We present key statistics of BANZ-FS to highlight the diversity and complexity of the dataset. BANZ-FS consists of over 35,000 annotated video segments sourced from news broadcasts, lab recordings, and online videos, covering 116 unique signers. The dataset is split into training, development, and test sets to facilitate fair evaluation of fingerspelling-related tasks. We segment each video by applying a 10-second sliding window around any detected FS segment. As a result, each detection clip may contain multiple FS instances. As shown in Figure 3, most clips contain only 1–2 FS segments and last less than 1.5 seconds, indicating that FS is often embedded briefly within continuous signing. Furthermore, the signer population includes a balanced mix of Auslan experts, deaf individuals, and volunteers, offering a wide range of signing styles and linguistic competence. The FS character distribution reveals a long-tail pattern: common letters such as A, E, and N appear frequently, while rare characters (e.g., numerals and less frequent letters) occur sparsely. This imbalance poses additional challenges for generalization and open-vocabulary recognition, especially in low-resource conditions.
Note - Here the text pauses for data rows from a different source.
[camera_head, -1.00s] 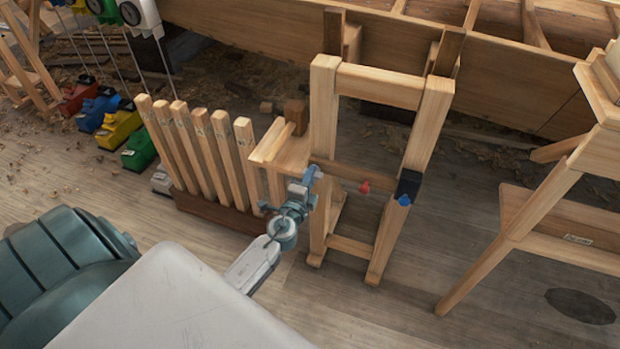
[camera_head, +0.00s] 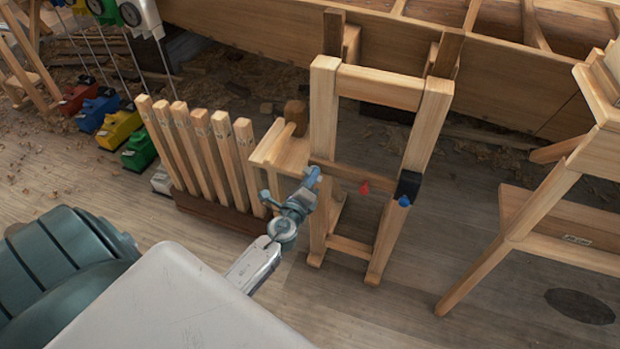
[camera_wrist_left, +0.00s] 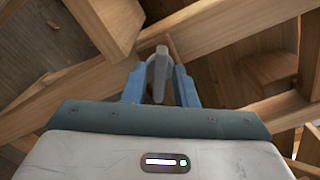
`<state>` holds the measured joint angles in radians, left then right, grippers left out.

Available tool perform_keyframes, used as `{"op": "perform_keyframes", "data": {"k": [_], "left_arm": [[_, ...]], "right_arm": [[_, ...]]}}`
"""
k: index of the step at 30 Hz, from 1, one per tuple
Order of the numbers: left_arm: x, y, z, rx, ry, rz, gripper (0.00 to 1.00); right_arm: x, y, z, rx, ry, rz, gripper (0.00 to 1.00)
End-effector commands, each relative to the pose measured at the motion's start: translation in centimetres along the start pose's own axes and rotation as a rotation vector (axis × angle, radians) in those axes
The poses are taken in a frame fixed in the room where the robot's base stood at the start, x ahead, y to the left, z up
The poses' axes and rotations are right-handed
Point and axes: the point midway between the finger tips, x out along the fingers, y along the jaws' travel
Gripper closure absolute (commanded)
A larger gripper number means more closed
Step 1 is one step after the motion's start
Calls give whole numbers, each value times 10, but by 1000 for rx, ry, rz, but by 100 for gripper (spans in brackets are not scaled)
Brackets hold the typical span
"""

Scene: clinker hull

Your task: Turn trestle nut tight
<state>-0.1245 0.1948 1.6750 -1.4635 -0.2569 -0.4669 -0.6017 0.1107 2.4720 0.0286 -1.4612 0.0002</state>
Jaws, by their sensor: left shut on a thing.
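The wooden trestle (camera_head: 325,110) stands upright in the middle of the head view, with two legs joined by rails. My left gripper (camera_head: 313,176) is at its left leg, at the height of the middle rail. In the left wrist view a grey nut (camera_wrist_left: 160,62) with a flat wing stands between the blue fingers of my left gripper (camera_wrist_left: 159,88), which are shut on it. The gripper hides this nut in the head view. A red knob (camera_head: 364,187) and a blue knob (camera_head: 404,200) show on the trestle to the right. My right gripper is out of view.
A rack of upright wooden slats (camera_head: 205,145) stands left of the trestle, close to my arm. A wooden hull (camera_head: 490,75) lies behind. Another wooden stand (camera_head: 540,205) is at the right. Coloured blocks (camera_head: 120,130) sit at the left. The floor between trestle and right stand is clear.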

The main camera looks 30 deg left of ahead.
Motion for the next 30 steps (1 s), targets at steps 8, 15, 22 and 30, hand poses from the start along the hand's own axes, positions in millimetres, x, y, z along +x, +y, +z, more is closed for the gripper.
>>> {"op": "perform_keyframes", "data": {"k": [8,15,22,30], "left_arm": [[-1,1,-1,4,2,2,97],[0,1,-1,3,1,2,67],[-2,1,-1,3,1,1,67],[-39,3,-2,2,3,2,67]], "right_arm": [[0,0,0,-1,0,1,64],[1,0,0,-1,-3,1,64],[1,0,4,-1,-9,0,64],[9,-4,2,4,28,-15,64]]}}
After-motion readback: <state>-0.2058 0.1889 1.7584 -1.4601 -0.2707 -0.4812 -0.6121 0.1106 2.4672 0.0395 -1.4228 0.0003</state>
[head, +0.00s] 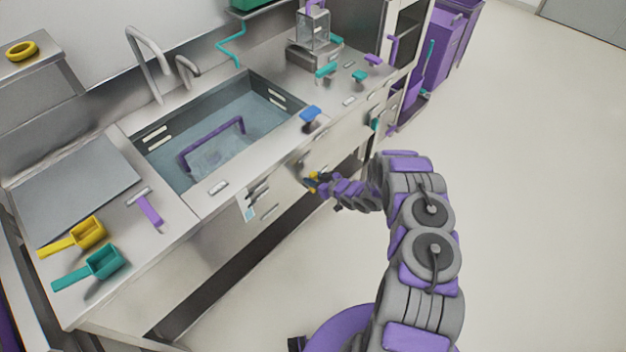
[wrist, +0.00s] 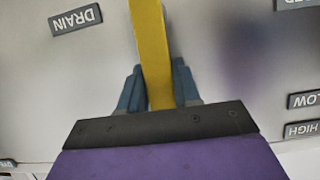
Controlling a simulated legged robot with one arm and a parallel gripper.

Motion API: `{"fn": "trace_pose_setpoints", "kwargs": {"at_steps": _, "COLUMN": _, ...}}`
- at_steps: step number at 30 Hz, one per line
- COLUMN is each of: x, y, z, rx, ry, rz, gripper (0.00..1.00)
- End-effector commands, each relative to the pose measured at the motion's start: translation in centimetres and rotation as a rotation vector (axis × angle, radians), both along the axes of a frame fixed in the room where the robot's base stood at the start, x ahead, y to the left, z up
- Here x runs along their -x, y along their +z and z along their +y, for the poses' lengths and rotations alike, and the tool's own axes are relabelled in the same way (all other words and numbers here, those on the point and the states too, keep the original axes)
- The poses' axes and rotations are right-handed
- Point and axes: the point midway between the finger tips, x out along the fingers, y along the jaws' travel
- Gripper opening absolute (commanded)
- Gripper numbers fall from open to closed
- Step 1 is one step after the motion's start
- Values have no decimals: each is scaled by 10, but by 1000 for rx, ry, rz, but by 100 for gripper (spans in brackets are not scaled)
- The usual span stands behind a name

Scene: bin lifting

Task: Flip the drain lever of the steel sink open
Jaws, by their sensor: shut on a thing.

Key statistics of the BANZ-FS dataset across three data sources: ABC News with Auslan, Lab Capture, and YouTube. OOFS (out-of-training FS strings) are FS sequences that never appear in the training set, while FS Singletons occur only once in training.


In addition, we report the number of out-of-training FS strings (OOFS) and FS singletons in Table, which quantify the presence of unseen or rare FS sequences and further reflect the open-set nature of the task.